Later that day I was leading a panel discussion for the Conference on the topic of new ways to teach Pathwork. I was very aware that I had no real idea what these “new ways” might be, and I had not discussed what we would cover with the two panelists that would present their experiences. One panelist was from Brazil and speaks Portuguese as her primary language, and the other from Mexico, speaking Spanish. So while both spoke English as well, the differences in primary language and cultures impacts the flow of the discussion.
Thirty folks turned up for the panel discussion – some speaking only Portuguese and others, from Belgium, speaking only French – so we had two translators and this also challenged the flow of conversation. There I sat, trusting that I would be guided in how to kick off and facilitate this meeting. An idea spontaneously arose in me as the gathering was about to begin. After a brief attunement, I asked each person to remember who and what their greatest Pathwork teachers have been in their years of Pathwork. Perhaps if they got in touch with who and what worked for them in their own Pathwork learning, what would work in teaching others might emerge.

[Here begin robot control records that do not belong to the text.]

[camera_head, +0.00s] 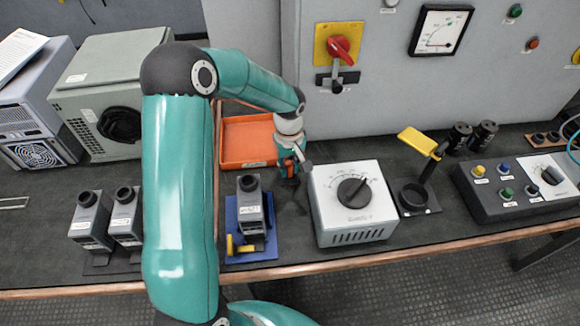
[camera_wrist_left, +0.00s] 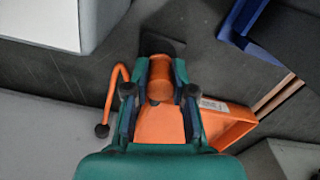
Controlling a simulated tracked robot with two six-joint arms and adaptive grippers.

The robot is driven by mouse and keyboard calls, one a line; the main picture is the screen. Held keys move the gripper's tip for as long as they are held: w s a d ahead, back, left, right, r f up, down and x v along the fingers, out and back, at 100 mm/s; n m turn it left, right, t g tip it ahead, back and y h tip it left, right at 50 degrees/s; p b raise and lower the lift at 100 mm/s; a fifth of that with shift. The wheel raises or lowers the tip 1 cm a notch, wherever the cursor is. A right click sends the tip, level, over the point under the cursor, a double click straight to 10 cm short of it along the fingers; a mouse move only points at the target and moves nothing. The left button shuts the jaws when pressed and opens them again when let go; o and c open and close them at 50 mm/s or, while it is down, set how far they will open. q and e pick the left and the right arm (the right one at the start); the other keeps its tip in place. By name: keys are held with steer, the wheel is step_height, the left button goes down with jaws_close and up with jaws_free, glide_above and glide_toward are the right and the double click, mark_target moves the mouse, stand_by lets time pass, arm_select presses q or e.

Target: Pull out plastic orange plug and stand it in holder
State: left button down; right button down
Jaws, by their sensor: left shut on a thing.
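My left gripper (camera_head: 290,167) reaches down between the orange tray and the white dial box in the head view. In the left wrist view its two dark fingers (camera_wrist_left: 160,92) are shut on the orange plug (camera_wrist_left: 160,78), which has a rounded body. A thin bent orange piece ending in a black ball (camera_wrist_left: 102,130) shows beside the left finger; I cannot tell how it joins the plug. The fingers partly hide the plug, and I cannot tell what is under it. My right gripper is not in view.
The orange tray (camera_head: 246,162) lies behind and left of the gripper. The white dial box (camera_head: 340,222) stands close on its right. A grey device on a blue base (camera_head: 231,215) stands front left. A grey cabinet (camera_head: 375,100) with a red switch rises behind.

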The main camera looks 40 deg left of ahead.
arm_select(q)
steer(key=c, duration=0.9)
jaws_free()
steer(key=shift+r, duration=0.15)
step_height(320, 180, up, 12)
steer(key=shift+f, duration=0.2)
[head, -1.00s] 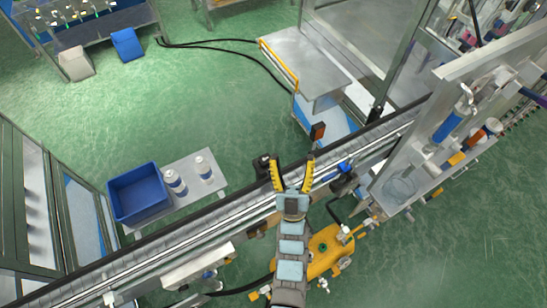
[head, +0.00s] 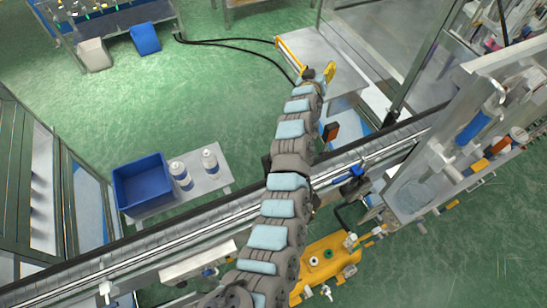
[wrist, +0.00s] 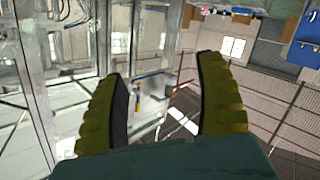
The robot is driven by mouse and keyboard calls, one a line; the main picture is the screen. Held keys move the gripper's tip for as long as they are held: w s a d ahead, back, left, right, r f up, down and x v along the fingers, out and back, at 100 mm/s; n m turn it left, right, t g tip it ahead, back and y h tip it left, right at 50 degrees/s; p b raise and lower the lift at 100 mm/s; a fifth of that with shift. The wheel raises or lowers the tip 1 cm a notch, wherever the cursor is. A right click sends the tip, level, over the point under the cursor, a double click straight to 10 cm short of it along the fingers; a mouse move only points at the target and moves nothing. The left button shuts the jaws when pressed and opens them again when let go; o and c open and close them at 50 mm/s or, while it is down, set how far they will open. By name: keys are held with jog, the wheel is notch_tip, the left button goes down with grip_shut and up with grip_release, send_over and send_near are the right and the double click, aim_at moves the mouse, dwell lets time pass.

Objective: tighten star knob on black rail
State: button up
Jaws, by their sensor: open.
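My gripper (head: 318,74) is open and empty, beyond the conveyor beside the metal table. Its two yellow fingers stand wide apart in the wrist view (wrist: 158,85), with nothing between them. The conveyor's black rail (head: 382,137) runs diagonally across the head view, and my arm crosses over it. A small dark fitting (head: 266,163) shows at the rail's far side, partly covered by my arm. I cannot tell whether it is the star knob. No star knob is clear in the wrist view, which faces metal frames and a wall.
A metal table (head: 318,50) with a yellow edge stands near my gripper. A blue bin (head: 140,188) and two white bottles (head: 210,161) sit left of my arm. The filling machine (head: 410,190) is at right. Green floor is open at upper left.

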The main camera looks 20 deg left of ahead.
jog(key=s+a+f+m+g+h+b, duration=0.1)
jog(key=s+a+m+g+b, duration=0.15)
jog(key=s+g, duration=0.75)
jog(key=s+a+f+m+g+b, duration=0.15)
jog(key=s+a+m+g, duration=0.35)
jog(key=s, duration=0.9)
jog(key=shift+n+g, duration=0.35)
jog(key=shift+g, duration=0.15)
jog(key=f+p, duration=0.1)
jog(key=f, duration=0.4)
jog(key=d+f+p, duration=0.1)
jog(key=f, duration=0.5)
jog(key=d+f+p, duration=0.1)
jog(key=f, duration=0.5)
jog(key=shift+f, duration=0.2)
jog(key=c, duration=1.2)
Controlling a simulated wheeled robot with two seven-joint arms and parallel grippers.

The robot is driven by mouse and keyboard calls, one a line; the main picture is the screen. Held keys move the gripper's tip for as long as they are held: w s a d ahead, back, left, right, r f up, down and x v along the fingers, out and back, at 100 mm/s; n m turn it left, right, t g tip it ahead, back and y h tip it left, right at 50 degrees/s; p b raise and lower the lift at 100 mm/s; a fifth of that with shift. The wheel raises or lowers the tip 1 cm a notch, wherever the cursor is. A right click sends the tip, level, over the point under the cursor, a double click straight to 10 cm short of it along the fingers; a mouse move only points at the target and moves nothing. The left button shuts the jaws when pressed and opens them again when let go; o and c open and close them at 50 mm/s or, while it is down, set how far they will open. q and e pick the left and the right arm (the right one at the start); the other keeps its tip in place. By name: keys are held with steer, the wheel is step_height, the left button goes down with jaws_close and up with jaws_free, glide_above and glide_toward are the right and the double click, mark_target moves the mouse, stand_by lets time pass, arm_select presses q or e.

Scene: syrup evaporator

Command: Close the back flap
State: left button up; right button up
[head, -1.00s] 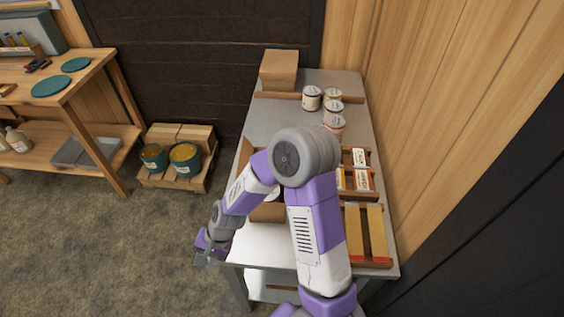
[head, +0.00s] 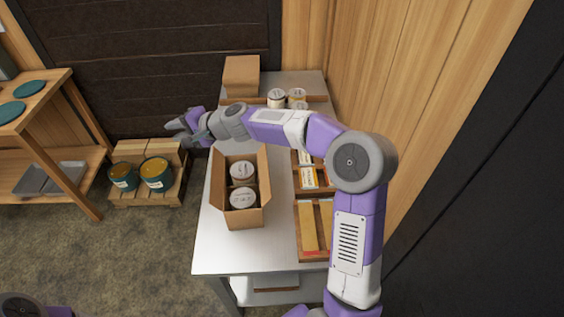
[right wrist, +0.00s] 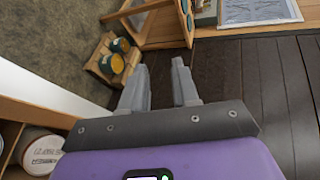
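An open cardboard box (head: 246,218) stands on the metal table with two white-lidded cans (head: 242,198) inside. Its left, right and near flaps stand up and outward. The back flap, on the far side, lies close under my right forearm in the head view, and its exact angle is hard to tell. My right gripper (head: 178,131) is past the box's far left corner, above and beyond the table's left edge. In the right wrist view the gripper (right wrist: 158,75) has its fingers apart with nothing between them. A can lid (right wrist: 42,150) shows at lower left there. My left gripper is out of view.
Wooden racks (head: 314,250) line the table's right side beside the wall. More cans (head: 277,98) and a closed carton (head: 241,76) stand at the far end. A pallet (head: 148,192) with tins sits on the floor left. The table's near end (head: 225,255) is clear.

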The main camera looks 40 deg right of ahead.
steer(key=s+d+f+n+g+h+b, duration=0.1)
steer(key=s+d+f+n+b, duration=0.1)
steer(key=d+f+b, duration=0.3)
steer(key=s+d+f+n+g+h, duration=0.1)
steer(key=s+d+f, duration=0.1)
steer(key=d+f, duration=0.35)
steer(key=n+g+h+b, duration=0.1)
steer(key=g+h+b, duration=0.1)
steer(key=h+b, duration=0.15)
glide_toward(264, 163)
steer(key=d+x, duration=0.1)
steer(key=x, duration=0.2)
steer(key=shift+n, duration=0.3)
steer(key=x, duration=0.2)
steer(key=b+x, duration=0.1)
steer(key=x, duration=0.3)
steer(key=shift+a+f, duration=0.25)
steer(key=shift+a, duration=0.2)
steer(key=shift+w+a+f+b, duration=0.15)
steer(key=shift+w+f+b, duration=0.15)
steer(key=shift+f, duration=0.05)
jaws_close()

I felt at ease throughout the conversations that ensued. Afterwards one of the other leaders from our Sevenoaks community commented on how well this all went, actually surprisingly well – how I had held the space and created safety for everyone. Several had based their comments on what I had suggested: their own best teachers. Again I felt enlivened by this experience. And again no room for pride and arrogance, because whatever happened simply arose through the group and my intuition on how to begin. I just had the sense to get out of the way and pay attention to where Spirit seemed to be leading us.
The third example dealt with my sense of not belonging with the other 70 leaders in this international conference. I was the photographer for the Conference – taking nearly 500 photos throughout. I was the audio person, responsible for recording all of the sessions, sometimes under challenging circumstances (combination of loud drumming, music, and shouting along side soft-spoken speakers and quiet meditation times; or recording two sessions going on simultaneously in two different buildings).
In this “doing, doing, doing” mode of “audio man” and “photographer” I saw myself withdrawing from the group and not connecting or belonging. I was a witness and observer, not a co-participant. This was exacerbated when groups of leaders met in small conversations over meals and I simply felt out of place. I preferred eating alone – it was too painful to sit with others in silence while they talked away. Clearly I was not one of their number. I was a duck out of water, the introvert, not the extrovert, and was eager to get back to my self-appointed tasks of taking pictures and recording. Of course one-to-one conversations over lunch and elsewhere were great and frequent, and here the “belonging” was automatic, as with my roommate and his 5:00 AM need for conversation.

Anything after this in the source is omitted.